Impliedly, given the statistics from a limited study which had been conducted, the major remedies needed were in decent housing and better paying jobs.

The presumption no doubt was, while unstated, that with better housing and jobs, social equality would come in time on its own.

But how to get the housing and the jobs? That was the haunting question which would take society the next several decades to begin to address and answer, with varying results along the way.

"The Accuser" finds Congressman John Rankin's attack on Wendell Willkie as a profit-mongering businessman to be unwarranted. Mr. Rankin of Mississippi, as we have previously pointed out, was a racist and anti-Semite of the old stripe. What he said, therefore, little mattered probably, except to racists and anti-Semites.

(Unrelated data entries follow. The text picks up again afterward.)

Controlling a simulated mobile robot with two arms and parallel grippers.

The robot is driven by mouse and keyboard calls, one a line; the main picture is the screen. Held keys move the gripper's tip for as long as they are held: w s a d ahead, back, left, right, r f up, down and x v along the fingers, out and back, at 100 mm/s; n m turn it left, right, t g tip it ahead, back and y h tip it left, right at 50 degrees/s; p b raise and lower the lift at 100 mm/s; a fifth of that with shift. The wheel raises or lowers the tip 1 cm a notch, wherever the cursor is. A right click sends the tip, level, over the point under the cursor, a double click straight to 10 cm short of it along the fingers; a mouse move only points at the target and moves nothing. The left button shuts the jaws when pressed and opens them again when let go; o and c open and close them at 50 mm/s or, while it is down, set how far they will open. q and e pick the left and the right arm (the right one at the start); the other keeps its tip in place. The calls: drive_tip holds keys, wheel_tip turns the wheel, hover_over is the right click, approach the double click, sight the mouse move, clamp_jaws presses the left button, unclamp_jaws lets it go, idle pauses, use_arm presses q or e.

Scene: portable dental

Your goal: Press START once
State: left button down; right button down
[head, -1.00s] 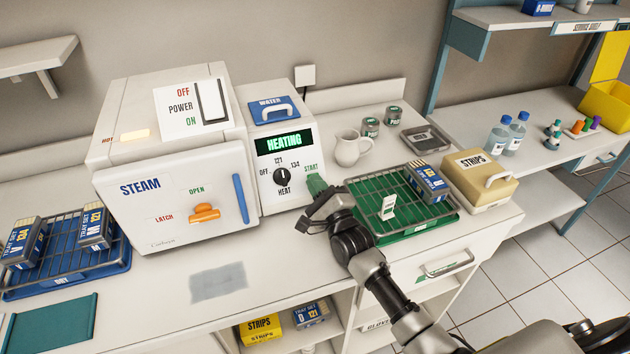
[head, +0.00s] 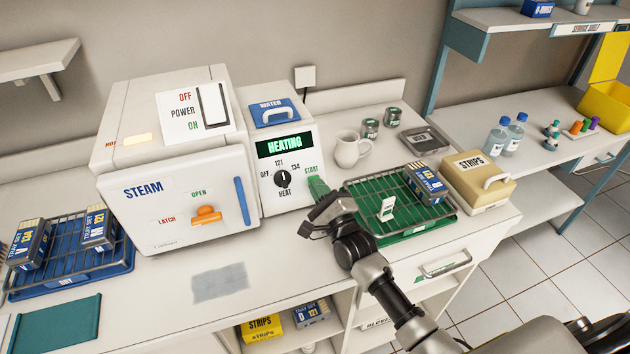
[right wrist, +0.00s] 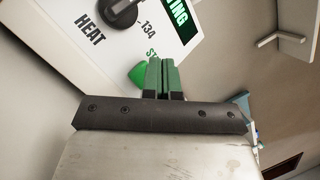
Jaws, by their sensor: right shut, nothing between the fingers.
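The steam sterilizer (head: 175,235) stands on the counter with its control panel (head: 268,198) to the right. The panel's display (head: 285,143) reads HEATING in green. A knob (head: 283,179) sits among OFF, 121, 134 and HEAT marks. The START label (head: 311,169) is above the fingers of my right gripper (head: 318,188). In the right wrist view the gripper's green fingers (right wrist: 162,75) are shut and empty. The green START button (right wrist: 138,74) shows just beside them, partly hidden; I cannot tell whether they touch. My left gripper is not in view.
A green tray with a wire rack (head: 360,219) lies right of my right gripper, holding a blue-labelled pack. A white jug (head: 351,149) stands behind it. A STRIPS box (head: 470,194) is at the counter's right. A blue tray (head: 120,268) lies at left.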

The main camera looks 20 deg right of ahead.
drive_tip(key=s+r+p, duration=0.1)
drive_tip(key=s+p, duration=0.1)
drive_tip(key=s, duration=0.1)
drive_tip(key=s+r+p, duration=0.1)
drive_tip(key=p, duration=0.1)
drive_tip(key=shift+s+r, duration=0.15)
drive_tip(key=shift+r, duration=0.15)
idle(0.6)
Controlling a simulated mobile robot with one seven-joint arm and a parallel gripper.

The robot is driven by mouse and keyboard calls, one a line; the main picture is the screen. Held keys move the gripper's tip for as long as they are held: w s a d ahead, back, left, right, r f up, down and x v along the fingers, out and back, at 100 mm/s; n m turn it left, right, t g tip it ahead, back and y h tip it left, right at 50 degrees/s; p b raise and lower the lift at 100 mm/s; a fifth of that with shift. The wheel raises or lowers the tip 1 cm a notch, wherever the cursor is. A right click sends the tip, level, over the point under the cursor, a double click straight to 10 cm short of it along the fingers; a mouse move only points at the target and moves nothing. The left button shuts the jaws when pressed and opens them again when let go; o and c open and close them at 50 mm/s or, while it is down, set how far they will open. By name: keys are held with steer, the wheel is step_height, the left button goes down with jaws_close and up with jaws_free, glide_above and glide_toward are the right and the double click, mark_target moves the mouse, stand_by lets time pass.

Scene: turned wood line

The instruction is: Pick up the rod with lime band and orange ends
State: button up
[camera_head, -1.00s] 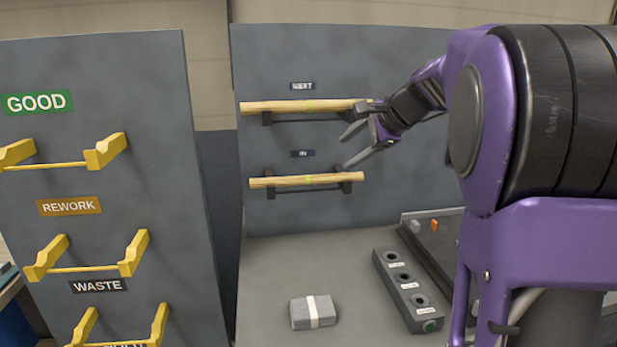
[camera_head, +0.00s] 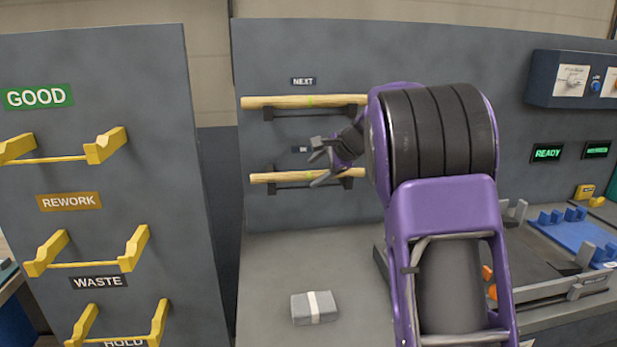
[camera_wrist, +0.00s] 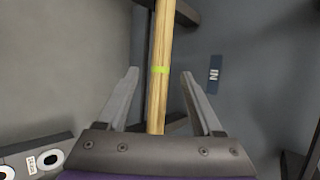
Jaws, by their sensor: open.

"All Plowshares" asserts that the notion advanced by some, that abolition of all weapons to all nations was the desired end in the post-war world, enforced by a policing organization of a third of the nations, was a hopeless pipedream, one tried and failed after World War I.

It opts instead for a world in which the victorious allies would remain armed to the teeth with a policing organization formed of them to keep the rogue nations of the past disarmed and potential rogue nations of the future without the beginnings of armament.

Drew Pearson, in another piece on the State Department, examines the no-foreign marriage policy of the Department, finds it anachronistic. It had led to the forced resignation of John Hubner for his desire to wed a Brazilian woman. His alternative, not marry or resign. He chose resignation. Mr. Hubner had saved the Queen Mary from sinking by ferreting out and interdicting a Nazi radio transmitter in Brazil before it began operating. The radio was to be used to relay information on the sailing time and course of the Queen Mary to offshore U-boats lying in wait to sink it with 10,000 troops aboard.

Now, because of a senseless policy, a good diplomatic talent had been lost.

Raymond Clapper examines the first United Nations organization to be set into operation, scheduled to begin in November, that of relief administration and food distribution. It had been accomplished not by the cumbersome treaty route, requiring two-thirds assent of the Senate, but rather by executive action through the State Department with funding to be approved by a majority of both houses of Congress.

"What Freedom?" believes that Dorothy Thompson's piece of the day before, suggesting that the new CBS policy banning the assertion of opinions by reporters giving the news was chilling of freedom of the press and an abrogation of responsibility to listeners, was stirring no more than a tempest in a teapot. The editorial distinguishes in print journalism between the reporter and the editorialist, the latter free to provide personal opinion, the former confined to delivering the news without interjecting subjectivity. Similarly, radio broadcasts offered the same defined dichotomy in programming and should continue to do so.

You know, like the Fair and Balanced news network of today.

Doesn't a reporter, however, by choice of the slant on the assigned story, by omitting facts, by stressing other facts, by using adjectives and other nuances of expression, by providing certain quotes while not always establishing their full context, as often as not make a personal statement on a given story anyway? Doesn't the producer of the program who selects the subject matter to air make in the first instance an editorial decision which constitutes an opinion by determining what to cover out of a given day’s myriad of events and potential stories?

There is, we assert, no such thing as objective journalism, except in the purely theoretical realm and ethereal confines of journalism school. So didn't Ms. Thompson have a point? Wouldn't it be more honest for the reporter to assert opinions as part of the news broadcast? Then the shading of facts by other means would be less able to hide behind the ephemeral disguise of claimed "objectivity", a state of mind never achieved by anyone anyway, except perhaps in persons whose opinions and judgments are worthless because their minds are such vacuous enterprises, readers of mindless, boring sentences, as to be unenlightening, unspirited, unenchanting, unconvincing to anyone save other vacuous-minded persons.